Mais les assemblées primaires peuvent également s’auto convoquer, selon les mêmes modalités et aux mêmes conditions de quorum, pour proposer, à un moment quelconque et sans délai particulier, de modifier la Constitution, en réclamant la convocation extraordinaire d’une convention, à laquelle la Représentation nationale est alors tenue (art. 115-117). La fonction délibérative des assemblées primaires existe donc nettement, non pas seulement comme une forme restreinte à 40 jours, pour une difficile « censure populaire« , mais aussi comme un mécanisme réel de révision qui supposerait lui-même la nécessité de mener une « campagne » dans le pays pour réunir le nombre nécessaire de votes d’assemblées primaires. On comprend que cette possibilité a polarisé des débats parmi les conventionnels, qui étaient de bon juristes et des praticiens du vote.

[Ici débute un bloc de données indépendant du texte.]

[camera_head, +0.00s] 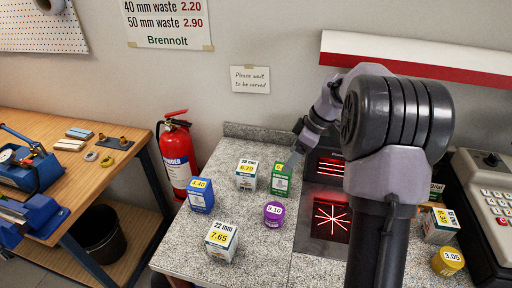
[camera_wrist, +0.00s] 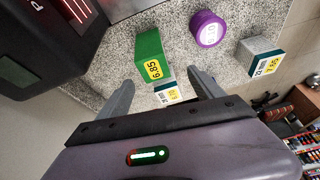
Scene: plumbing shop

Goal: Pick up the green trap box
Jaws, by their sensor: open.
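The green trap box (camera_head: 281,182) stands upright on the speckled counter, in front of a dark scanner unit. In the wrist view the green box (camera_wrist: 149,48) shows a yellow 6.85 label and lies beyond my fingertips, nearer the left finger. My gripper (camera_head: 293,159) is open and empty, just above the green box in the head view. In the wrist view my gripper (camera_wrist: 161,80) has its two fingers apart, with a white and teal box (camera_wrist: 167,92) seen low between them. I cannot tell whether a finger touches anything.
The white 6.70 box (camera_head: 246,176) stands left of the green box. A purple round tub (camera_head: 274,214), a blue box (camera_head: 201,196) and a white 7.65 box (camera_head: 221,242) stand nearby. The scanner (camera_head: 328,215) is close on the right, with a till (camera_head: 485,200) beyond.

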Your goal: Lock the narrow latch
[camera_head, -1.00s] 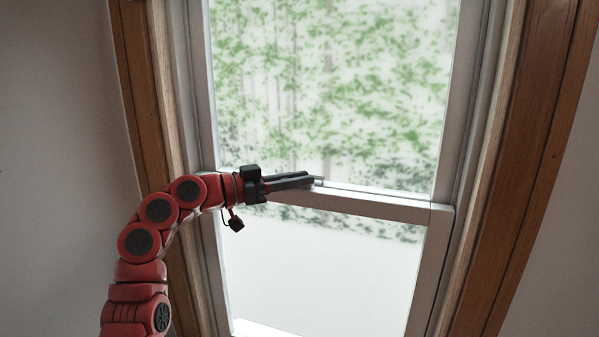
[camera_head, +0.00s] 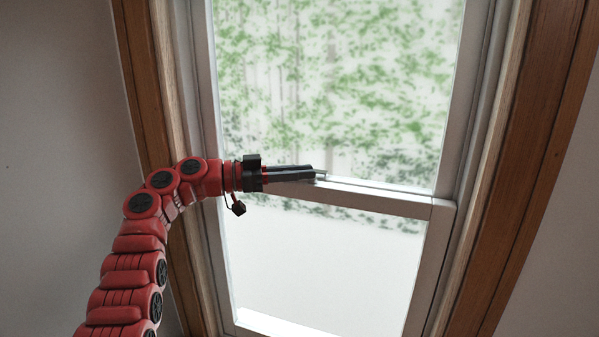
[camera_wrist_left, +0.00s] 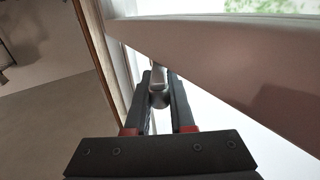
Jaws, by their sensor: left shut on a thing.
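The narrow latch (camera_wrist_left: 158,92) is a small grey metal piece with a rounded end, seen between my fingers in the left wrist view. In the head view only a small bright metal tip of it (camera_head: 321,173) shows at the fingertips, on the window's middle rail. My left gripper (camera_head: 316,175) reaches in from the left along that rail. Its two dark fingers, also in the left wrist view (camera_wrist_left: 159,80), are shut on the latch. The fingers hide most of the latch in the head view, so its turn angle cannot be told. My right gripper is not in view.
The pale middle rail (camera_head: 385,204) crosses the window below the upper pane (camera_head: 340,90). The lower pane (camera_head: 315,265) is beneath it. A brown wooden frame (camera_head: 530,140) borders the window. The rail right of my gripper is clear.

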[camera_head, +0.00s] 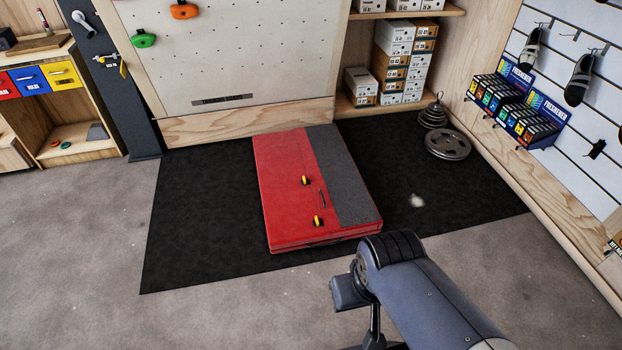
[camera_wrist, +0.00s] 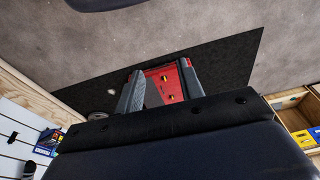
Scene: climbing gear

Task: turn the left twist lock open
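A red pad with a grey strip (camera_head: 285,210) lies flat on the black mat. Two small yellow-and-black twist locks sit on its top: the farther lock (camera_head: 305,180) is slightly left of the nearer lock (camera_head: 318,221). A dark handle (camera_head: 322,197) lies between and just right of them. The locks are too small to tell how they are turned. In the wrist view, my gripper (camera_wrist: 162,72) is open, its two grey fingers apart. The red pad (camera_wrist: 155,92) and both locks show between the fingers, well away from them. In the head view I cannot make out the fingertips.
The black mat (camera_head: 195,220) around the pad is mostly clear. Weight plates (camera_head: 447,144) lie at its far right. A climbing board (camera_head: 230,50) and shelves with shoe boxes (camera_head: 400,50) stand behind. A display wall (camera_head: 580,110) is at right, drawers (camera_head: 45,78) at left. Near floor is open.

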Le vote local des citoyens sur les lois a donc été pensé comme un compromis entre représentation et démocratie, aux sens de l’époque. Les termes en sont d’ailleurs remis en débat dans des centaines d’exemples lors du vote populaire sur l’adoption de cette Constitution, en juillet-août 1793, lorsque des assemblées primaires de toutes couleurs politiques affirment leur droit d’user de leur portion de souveraineté.
L’Acte constitutionnel de 1793 représentait donc un sérieux élargissement des droits politiques, dont les femmes restaient cependant exclues ; il n’allait pas non plus jusqu’à reconnaître des droits sociaux, comme celui au travail ou à l’assistance, le projet de Déclaration des droits élaboré par Robespierre n’ayant pas non plus été retenu, mais il conservait le référendum d’initiative citoyenne.
La Constitution ainsi adoptée par le vote populaire sera très largement diffusée pendant des années, sans jamais être mise en application, mais elle deviendra une référence majeure des républicains radicaux au 19e siècle. Il est tout à fait normal qu’elle réapparaisse dans le débat démocratique sur le RIC.
(1) ABERDAM, S., BIANCHI S., GAINOT, B. et autre (ouvrage collectif), Voter, élire pendant la Révolution française, 1789-1799. Guide pour la recherche, seconde éd. revue et augmentée, Paris, CTHS 2006, 494 p.
Jean-Baptiste Salle, député girondin, Rapport pour la commission des six chargée de l’examen des projets de constitution, 15 mai 1793.